Reading: Psalm 89
How long, LORD? Will you hide yourself forever?
How long will your wrath burn like fire?
Remember how fleeting is my life.
For what futility you have created all humanity!
Who can live and not see death,
or who can escape the power of the grave?
Lord, where is your former great love,
which in your faithfulness you swore to David?
Remember, Lord, how your servant has been mocked,
how I bear in my heart the taunts of all the nations,
the taunts with which your enemies, LORD, have mocked,
with which they have mocked every step of your anointed one.

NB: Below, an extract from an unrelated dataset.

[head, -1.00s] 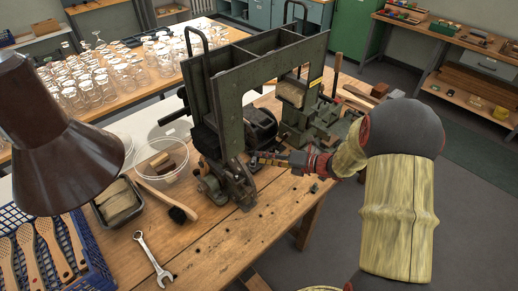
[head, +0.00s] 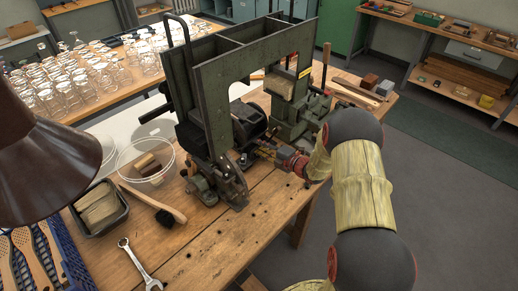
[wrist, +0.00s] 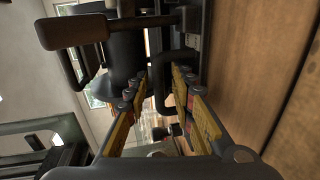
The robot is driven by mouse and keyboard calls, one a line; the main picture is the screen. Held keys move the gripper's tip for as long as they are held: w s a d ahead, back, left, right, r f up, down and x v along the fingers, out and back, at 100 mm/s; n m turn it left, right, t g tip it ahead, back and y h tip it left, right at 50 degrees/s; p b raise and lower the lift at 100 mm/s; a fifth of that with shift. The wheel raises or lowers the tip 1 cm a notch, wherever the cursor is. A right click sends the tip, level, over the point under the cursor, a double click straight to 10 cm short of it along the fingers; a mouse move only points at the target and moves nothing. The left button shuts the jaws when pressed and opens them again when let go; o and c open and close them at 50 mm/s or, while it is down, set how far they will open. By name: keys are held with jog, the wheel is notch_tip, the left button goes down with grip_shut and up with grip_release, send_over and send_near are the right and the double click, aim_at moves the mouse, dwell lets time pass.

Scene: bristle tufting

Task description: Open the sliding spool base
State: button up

Praise be to the LORD forever!
Amen and Amen (NIV).
Early evening on the Ottawa River — photo by David Kitz
Many people believe that Christ is Jesus’ last name. That is not true. The Bible does not tell us Jesus’ family name. Often he is identified by the town that he is from—Jesus of Nazareth. So what then is the significance of the word Christ or Khristos in the Greek? Christ is a title. One might even call it a job description. It means the anointed one, the one designated by God to rule and reign over his people. The Greek word Khristos or Christ corresponds to the Hebrew word Mashiach or Messiah. The anointed one or Christ was and is the son of David, who rules over the house of Jacob and the Israel of God. Just as David was anointed to be king of Israel, Jesus is anointed to be our king for this life and eternity.

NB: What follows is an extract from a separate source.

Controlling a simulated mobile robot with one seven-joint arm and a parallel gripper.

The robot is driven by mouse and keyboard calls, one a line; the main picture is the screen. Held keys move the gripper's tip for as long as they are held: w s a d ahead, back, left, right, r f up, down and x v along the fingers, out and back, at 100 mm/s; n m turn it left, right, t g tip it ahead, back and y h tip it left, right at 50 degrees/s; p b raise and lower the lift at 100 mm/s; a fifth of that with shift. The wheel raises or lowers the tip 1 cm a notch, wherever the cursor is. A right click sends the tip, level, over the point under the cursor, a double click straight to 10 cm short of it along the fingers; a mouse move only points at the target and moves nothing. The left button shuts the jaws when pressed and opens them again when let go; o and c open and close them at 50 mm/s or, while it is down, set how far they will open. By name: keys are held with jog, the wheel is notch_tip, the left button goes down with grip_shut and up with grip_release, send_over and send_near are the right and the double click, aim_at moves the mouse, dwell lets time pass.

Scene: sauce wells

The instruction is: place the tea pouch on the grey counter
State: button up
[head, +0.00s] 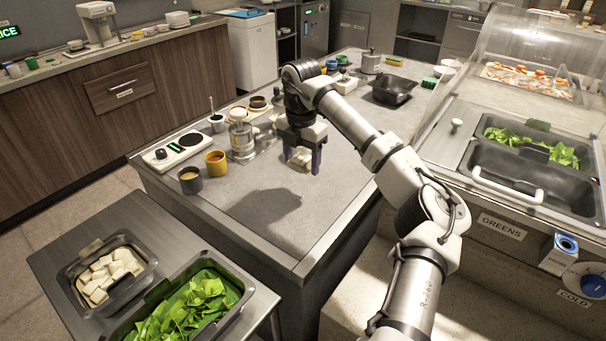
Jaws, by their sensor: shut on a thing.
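My gripper (302,161) points down over the grey counter (325,205), right of the glass jars. Its two dark purple fingers are shut on a small pale cream packet, which looks like the tea pouch (300,156). The fingers and the gripper body hide part of it. I cannot tell whether the pouch touches the counter or hangs just above it. Bare counter lies around and in front of the gripper, with the arm's shadow on it.
A yellow mug (215,163), a dark mug (190,180) and a glass jar (241,140) stand to the left. A white hob unit (178,150) is at the left edge. A black tray (393,90) sits behind right. The front of the counter is clear.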

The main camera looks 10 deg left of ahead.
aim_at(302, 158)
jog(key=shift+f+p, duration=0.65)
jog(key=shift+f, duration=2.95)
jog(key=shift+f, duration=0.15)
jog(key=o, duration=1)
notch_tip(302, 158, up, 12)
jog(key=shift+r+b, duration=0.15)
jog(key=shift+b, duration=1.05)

When we read Psalm 89 with the understanding that the anointed one is also the Christ, the psalm takes on a whole new layer of meaning. Yes, during the fall of Jerusalem to the Babylonians, the anointed one was mocked. But this is also true of Jesus, the anointed Son of David, who was led off to be crucified outside the city gate. These words were fulfilled in Christ: Remember, Lord, how your servant has been mocked, how I bear in my heart the taunts of all the nations, the taunts with which your enemies, LORD, have mocked, with which they have mocked every step of your anointed one.
But there is a significant difference between the Old Testament, anointed one, and our New Testament Christ. The psalmist asks this question: Who can live and not see death, or who can escape the power of the grave?

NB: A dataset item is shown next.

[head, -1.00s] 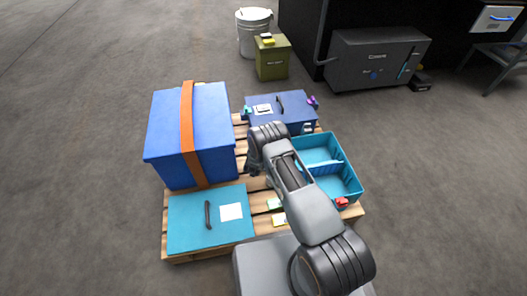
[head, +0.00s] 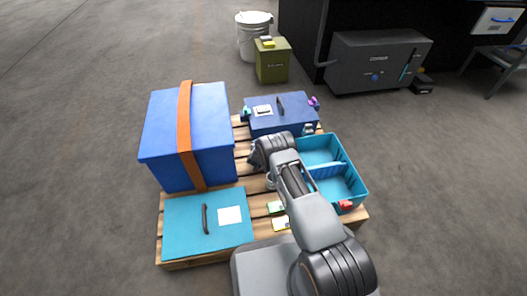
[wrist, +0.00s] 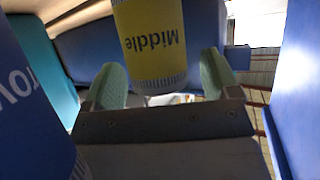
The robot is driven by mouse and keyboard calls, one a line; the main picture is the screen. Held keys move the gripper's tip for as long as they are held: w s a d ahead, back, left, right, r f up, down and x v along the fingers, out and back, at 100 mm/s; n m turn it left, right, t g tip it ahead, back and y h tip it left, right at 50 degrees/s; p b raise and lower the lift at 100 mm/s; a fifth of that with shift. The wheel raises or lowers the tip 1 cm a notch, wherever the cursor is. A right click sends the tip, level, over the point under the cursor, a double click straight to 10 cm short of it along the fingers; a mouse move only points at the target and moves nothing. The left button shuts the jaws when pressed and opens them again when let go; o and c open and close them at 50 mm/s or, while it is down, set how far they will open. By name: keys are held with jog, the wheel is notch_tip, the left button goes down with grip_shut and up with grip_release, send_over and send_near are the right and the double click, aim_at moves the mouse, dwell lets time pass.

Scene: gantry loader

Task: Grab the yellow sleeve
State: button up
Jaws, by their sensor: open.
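The yellow sleeve (wrist: 155,42) is at the top middle of the wrist view, with the dark word "Middle" upside down on it and a pale ribbed band at its lower end. My gripper (wrist: 162,78) is open, with one green fingertip on each side of the sleeve. The sleeve reaches into the space between the fingers; I cannot tell whether either finger touches it. In the head view my arm hides the sleeve and most of the gripper, which is low over the pallet.
A blue surface with white letters (wrist: 30,95) stands close on the left in the wrist view. The pallet (head: 247,158) holds a big blue box with an orange strap (head: 215,130), a teal case (head: 180,230), a dark blue case (head: 290,122) and an open teal bin (head: 362,190).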

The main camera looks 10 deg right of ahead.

The implicit answer is that no one can escape death and the grave. But… but there is One—One, who tasted death on our behalf—One, who escaped the power of the grave. His name is Jesus. He is the Christ, the anointed One, and our Messiah. He is the One who by virtue of the resurrection is King now and forevermore.
Response: LORD God, I thank you for Jesus, the Christ, the anointed One. Thank you for your death, burial and resurrection. I join with the psalmist in saying, “Praise be to the LORD forever! Amen and Amen.”
Your Turn: In what way is Christ a job description? What job has he done and is he doing for you?